As a UX researcher I support product decisions and improve cross-platform user experience based on user insights.

Let me introduce a few recommendations for starting well as a first UX researcher at your place, build on my experiences and inspired by Leah Buley’s book.

Map the organisation

First of all map the territory. In other words do organisational research, draw a stakeholder map. You will probably make it for yourself, for internal usage only. Use service design techniques.

Learn company culture — ask for senior professionals to allow you to follow them as a fly on the wall to meetings and learn how to speak with others. Don’t forget to make notes, and tell them you are going to make notes for yourself.

Attend company gatherings and do networking. Join for lunch or breakfast with other teams, listen to their stories, projects.

Communication

Ask as many questions as you can, to improve the speed of your learning curve. Learn which professional question should be addressed to whom.

Use plain language at the initial period — you don’t want to offend your new colleagues. People may feel odd when they don’t understand your terminology.

Express your thoughts with sketches, people might find easier to understand them than your way of thinking.

Sketches on the whitboard during a hackathon project
Sketches on the whiteboard during a hackathon project 📝

Collaboration with others

Seek allies within the organisation — product managers, designers, marketers, analysts, front-end professionals may speak your language. Especially seek the ones who worked with UX professionals before. They are probably more familiar with your work methodology you follow. Arrange a meeting or a casual dinner and talk with them about their professional pain points, gains, goals and stories.

Think ahead and support collaboration with entry level UX professionals within your organisation. There will be enormous amounts of work, and you would be grateful for their help. See the possibilities that they can fullfil.

UX evangelisation

Look for the “voice of the customer” — visit sales and support, introduce yourself, your position, and why are you there. Also, collect as much in-house insight about customer problems as possible. All that to kick-off your first project. Ask for shadowing possibilities at the support or sales department.

Seek for previous professionals, product managers, UX researchers who left the company and ask for information about the production processes, the methods they used, the projects they finished, what worked, what failed, and why.

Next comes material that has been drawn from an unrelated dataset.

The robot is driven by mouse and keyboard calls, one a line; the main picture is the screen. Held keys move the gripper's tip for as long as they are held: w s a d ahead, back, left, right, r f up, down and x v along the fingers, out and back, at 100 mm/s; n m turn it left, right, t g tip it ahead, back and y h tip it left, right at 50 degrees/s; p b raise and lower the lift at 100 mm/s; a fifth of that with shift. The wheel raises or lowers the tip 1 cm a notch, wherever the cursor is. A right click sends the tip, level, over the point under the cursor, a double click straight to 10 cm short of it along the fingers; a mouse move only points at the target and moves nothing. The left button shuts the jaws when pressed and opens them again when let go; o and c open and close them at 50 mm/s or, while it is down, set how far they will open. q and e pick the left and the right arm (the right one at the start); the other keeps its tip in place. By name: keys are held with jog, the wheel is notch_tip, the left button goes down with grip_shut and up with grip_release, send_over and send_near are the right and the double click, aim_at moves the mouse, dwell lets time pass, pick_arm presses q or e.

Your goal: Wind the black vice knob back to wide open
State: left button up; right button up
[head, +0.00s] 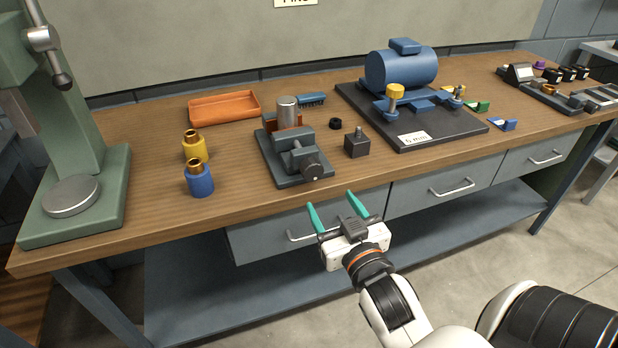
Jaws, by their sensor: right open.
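The black vice knob (313,171) sits on the front end of the small grey vice (291,142), facing the bench's front edge. The vice stands on a dark base plate on the wooden bench. An upright metal cylinder (287,112) stands at its rear, by a copper-brown block; I cannot tell whether the jaws grip it. My right gripper (336,206) is open and empty, with teal fingertips spread apart. It is in front of the bench edge, near and a little right of the knob, apart from it. My left gripper is not in view.
A blue bottle (199,180) and a yellow bottle (194,148) stand left of the vice. A dark block (356,144) stands close on its right. Behind are an orange tray (224,106) and a blue brush (311,99). A blue motor (401,70) is farther right. The bench front (240,196) is clear.

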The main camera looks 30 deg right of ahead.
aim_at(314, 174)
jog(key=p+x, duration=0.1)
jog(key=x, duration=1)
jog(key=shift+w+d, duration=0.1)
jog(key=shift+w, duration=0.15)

Meet them over a coffee and listen to their stories.

Be a humble teacher: you are introducing a new way of thinking, part of a whole production methodology to follow. Encourage UX enthusiasts within your organisation: recommend them books, courses, meetups, articles via Slack or in-person. Share interesting professional stories, conferences or tips & tricks. Hold a lightning talk about your work and your experiences.

Speak about your goals and what do you want to achieve both on a professional and organisational level. Be careful not to disrupt the plans of others within the company.

Cross-functional project work

Within your cross-functional project team, share your work early and share it often. Let others know what you are working on, what problems you are faced with. During stand-up meetings the team can inform the other about their current work. Involve your team members in researching activities and insight clustering, these are the easiest way to share knowledge within your team. Find more details on affinity digramming here.

Happy squad from left to right: me a UX researcher, a GUI team lead, and a senior product designer 🚀

Urge for setting up metrics 📊 for the most important funnels, to pair quantitative findings with your qualitative ones and track ROI of your projects.

Do project management, and make estimations of your work. E.g. do a heuristic evaluation on a product, log your time ⏱, and next time you can inform your team how much time do you need to finish a task. Dedicate different workdays for meetings, research, design, documentation.

Clustered research findings on our whiteboard
Clustering research findings on our whiteboard 🏷

Meetings and stakeholder communication

Prepare for stakeholder meetings: create different scenarios and play around with them before the meetings.

Easily digestible reports

Make your report easily digestible for your colleagues and stakeholders at meetings — experiment what works for whom.

  • Short reports on slides for C-level executives and managers.
  • Screenshots with a verbatim user quote describing the situation for developers, managers, marketers and your project team members.
  • Sketches on paper, in Axure or InVision for your project team members.
  • Videos for anyone who doesn’t respond well to the ones above.

Always have the whole research report about your process at hand to dig into details when needed.

Base your work on evidence: use data sheets, surveys, user interviews, usability tests, secondary research, and refer back to them. People are more likely to follow your suggestions if it’s backed up by evidence.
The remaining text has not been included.